Conflict is often caused by some form of communication breakdown-whether it’s with others or with ourselves. In that moment, for reasons true or false, we hold the other person or persons responsible for our experience of pain. These conflicts range from the mundane to catastrophic, from walking out on a dinner partner to starting a war. Do we ever have a communication breakdown without pain? Of course! There are many times we can disagree with another while communicating specifically and deliberately. The difference in those situations is we have the experience of being heard and understood by the other, even if we don’t agree. Additionally, they’ve had the opportunity to express themselves to us and they also feel heard and understood. There is disagreement, but there’s clarity; you each know where you stand in relation to the other. When this communication process breaks down we are cast back into uncertainty and a reactive pain response.
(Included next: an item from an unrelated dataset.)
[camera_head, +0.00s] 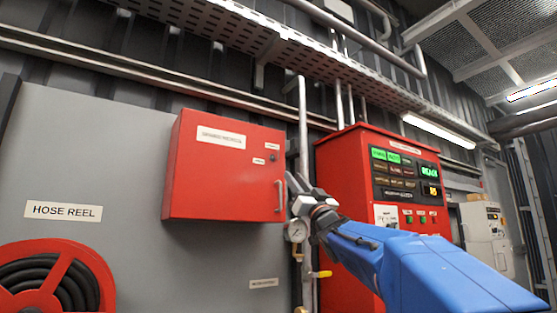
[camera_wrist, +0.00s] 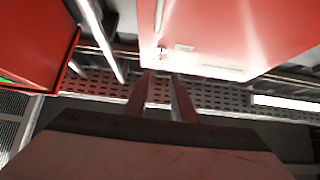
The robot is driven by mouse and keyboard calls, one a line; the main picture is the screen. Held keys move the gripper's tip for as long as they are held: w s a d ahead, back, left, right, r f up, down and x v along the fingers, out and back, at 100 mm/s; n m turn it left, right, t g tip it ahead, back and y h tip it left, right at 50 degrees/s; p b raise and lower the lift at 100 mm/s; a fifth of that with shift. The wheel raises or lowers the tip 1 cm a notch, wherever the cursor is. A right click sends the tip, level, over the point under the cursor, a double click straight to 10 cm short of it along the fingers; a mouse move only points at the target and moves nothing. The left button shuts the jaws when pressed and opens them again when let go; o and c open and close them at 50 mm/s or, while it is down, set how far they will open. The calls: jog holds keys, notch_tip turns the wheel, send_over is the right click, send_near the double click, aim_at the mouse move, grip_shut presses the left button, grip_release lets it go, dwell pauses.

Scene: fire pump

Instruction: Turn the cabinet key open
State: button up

If we want to make use of our experience of conflict and transform it we have to develop our awareness of the shared communication process, both with others and with ourselves. Here are 5 steps that contribute a shared communication process for the transformation of conflict:

  1. Practice Self-Awareness
    Self-Awareness is the act of listening to ourselves. If we want to transform conflict we must be aware of the thoughts and processes of our own mind. Paying attention to our own thoughts and emotions supplies us with information. That information provides us the opportunity to make proactive choices and gain awareness of our true wants and needs. Know Thyself!
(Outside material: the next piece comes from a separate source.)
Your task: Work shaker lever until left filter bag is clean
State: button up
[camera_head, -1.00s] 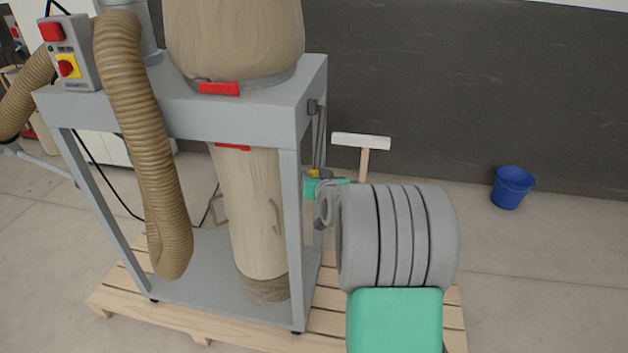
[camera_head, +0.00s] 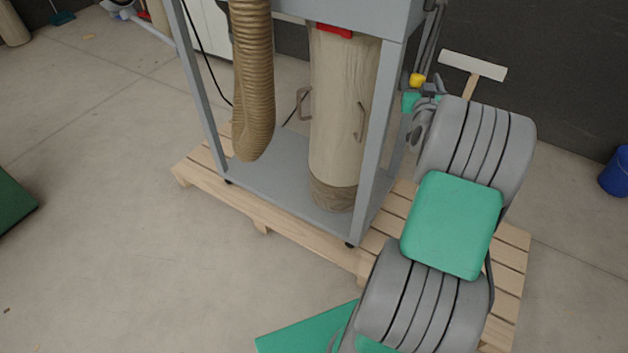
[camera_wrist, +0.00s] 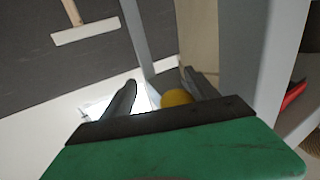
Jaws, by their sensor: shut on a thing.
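The shaker lever's yellow knob (camera_head: 417,80) is at the right side of the grey dust collector frame, by the upright post. A dark grey rod (camera_head: 432,40) runs up from near it. My gripper (camera_head: 412,93) is at the knob, partly hidden by my own wrist. In the wrist view the yellow knob (camera_wrist: 177,98) sits between my two fingers (camera_wrist: 160,98), nearer the right one, and the gripper is shut on it. The beige lower bag (camera_head: 335,110) hangs inside the frame. The upper filter bag is out of view, so its cleanliness cannot be seen.
A ribbed tan hose (camera_head: 254,90) hangs left of the lower bag. The frame stands on a wooden pallet (camera_head: 265,218). A broom-like tool with a pale head (camera_head: 473,65) stands behind my arm, and a blue bucket (camera_head: 617,172) is at right. Floor at left is mostly clear.

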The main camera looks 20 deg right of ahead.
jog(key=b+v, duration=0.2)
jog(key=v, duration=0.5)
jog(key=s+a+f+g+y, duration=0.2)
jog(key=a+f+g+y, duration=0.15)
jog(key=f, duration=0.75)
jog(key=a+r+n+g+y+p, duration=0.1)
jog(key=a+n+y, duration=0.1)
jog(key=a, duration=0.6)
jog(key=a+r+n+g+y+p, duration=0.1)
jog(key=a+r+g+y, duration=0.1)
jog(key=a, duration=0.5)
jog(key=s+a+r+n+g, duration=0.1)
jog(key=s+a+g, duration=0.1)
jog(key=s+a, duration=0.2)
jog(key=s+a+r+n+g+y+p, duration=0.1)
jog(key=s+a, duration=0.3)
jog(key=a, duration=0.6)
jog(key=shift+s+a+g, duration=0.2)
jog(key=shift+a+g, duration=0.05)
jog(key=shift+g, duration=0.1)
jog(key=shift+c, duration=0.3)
  2. Practice Other-Awareness
    Other-Awareness is the act of listening to another person. It’s very difficult to make an educated decision about what someone is saying if you’re not listening. Remember: hearing isn’t the same thing as listening. Listening demands your full attention. You know if you’re truly listening if you have no thoughts running through your mind while you’re listening. Deeply listening to another gives you the tools to fully comprehend what they think as opposed to what you think they think. Know the Other!
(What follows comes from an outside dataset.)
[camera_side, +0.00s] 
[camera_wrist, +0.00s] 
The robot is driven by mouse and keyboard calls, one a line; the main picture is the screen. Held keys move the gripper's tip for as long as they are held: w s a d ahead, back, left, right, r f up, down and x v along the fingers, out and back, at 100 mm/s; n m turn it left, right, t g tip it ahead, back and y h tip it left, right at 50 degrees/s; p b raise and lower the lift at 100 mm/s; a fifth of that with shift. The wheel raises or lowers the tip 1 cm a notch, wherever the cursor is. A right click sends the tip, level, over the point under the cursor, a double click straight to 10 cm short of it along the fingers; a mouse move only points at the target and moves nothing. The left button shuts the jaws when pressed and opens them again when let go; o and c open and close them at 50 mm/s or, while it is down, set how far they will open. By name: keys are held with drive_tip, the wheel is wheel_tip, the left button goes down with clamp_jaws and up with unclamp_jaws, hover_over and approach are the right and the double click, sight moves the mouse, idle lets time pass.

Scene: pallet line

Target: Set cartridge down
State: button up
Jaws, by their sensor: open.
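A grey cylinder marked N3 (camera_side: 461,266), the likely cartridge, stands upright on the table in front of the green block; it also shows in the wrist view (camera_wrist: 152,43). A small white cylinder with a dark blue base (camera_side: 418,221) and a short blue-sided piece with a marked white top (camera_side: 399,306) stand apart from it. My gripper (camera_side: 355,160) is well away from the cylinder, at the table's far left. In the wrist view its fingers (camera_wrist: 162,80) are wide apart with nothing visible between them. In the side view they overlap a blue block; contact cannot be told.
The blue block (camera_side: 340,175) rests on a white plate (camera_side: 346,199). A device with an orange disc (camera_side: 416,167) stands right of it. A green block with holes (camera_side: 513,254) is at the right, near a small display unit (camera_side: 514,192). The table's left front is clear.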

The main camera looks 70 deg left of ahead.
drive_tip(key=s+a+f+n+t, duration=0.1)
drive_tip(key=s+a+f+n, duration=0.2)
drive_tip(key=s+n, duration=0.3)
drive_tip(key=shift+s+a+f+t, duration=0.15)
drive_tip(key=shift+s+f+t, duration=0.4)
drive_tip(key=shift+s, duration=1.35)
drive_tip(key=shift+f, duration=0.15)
  3. Practice Acknowledgment
    Focusing on another to fully hear them is powerful. Acknowledging them for their contribution to the communication is an additional key to continuing an open dialogue. Whether you agree or disagree acknowledging the other lets them know you’re paying attention and appreciate their willingness to be truthful in the face of adversity. Let them know that you are receiving their message and hear what is true for them. Equally important the action invites them to show you the same curtesy. They’re taking the time to help you understand them-Thank them for it!
  4. Practice Clarification
    What one person says and the other hears aren’t always the same thing. Taking the time to clarify ensures you and the other person are on the same page. We all have filters and accepted meanings of words, but in many instances there are multiple interpretations. This alone can lead to substantial conflict and this one act of common interest can transform it. “This is what I heard, is it what you mean?” “Thank you for clarifying.”Ask for clarification!
  5. Practice Reframing
    The initial experience of a conflict is usually a negative one. The event or situation you experience in relation to the other party has left one or both of you with emotional pain. The opportunity in that moment is to recognize where and how you’re choosing the perspective that is triggering pain. It really does depend on the way you choose to look at it. An example of this is one we all know: Is the glass half empty or half full? Both observations inform the thinker and both are absolutely true. What perspective are you choosing in communication with another? Conflict can be transformed by reframing the context from which it originates. The conflict itself may remain, but through conscious reframing the capacity for the parties expressing themselves and being understood has expended to include other possibilities. With a shift in perspective, even a seemingly “harmful” conflict can be reframed with “worthy” meaning. Be Proactive!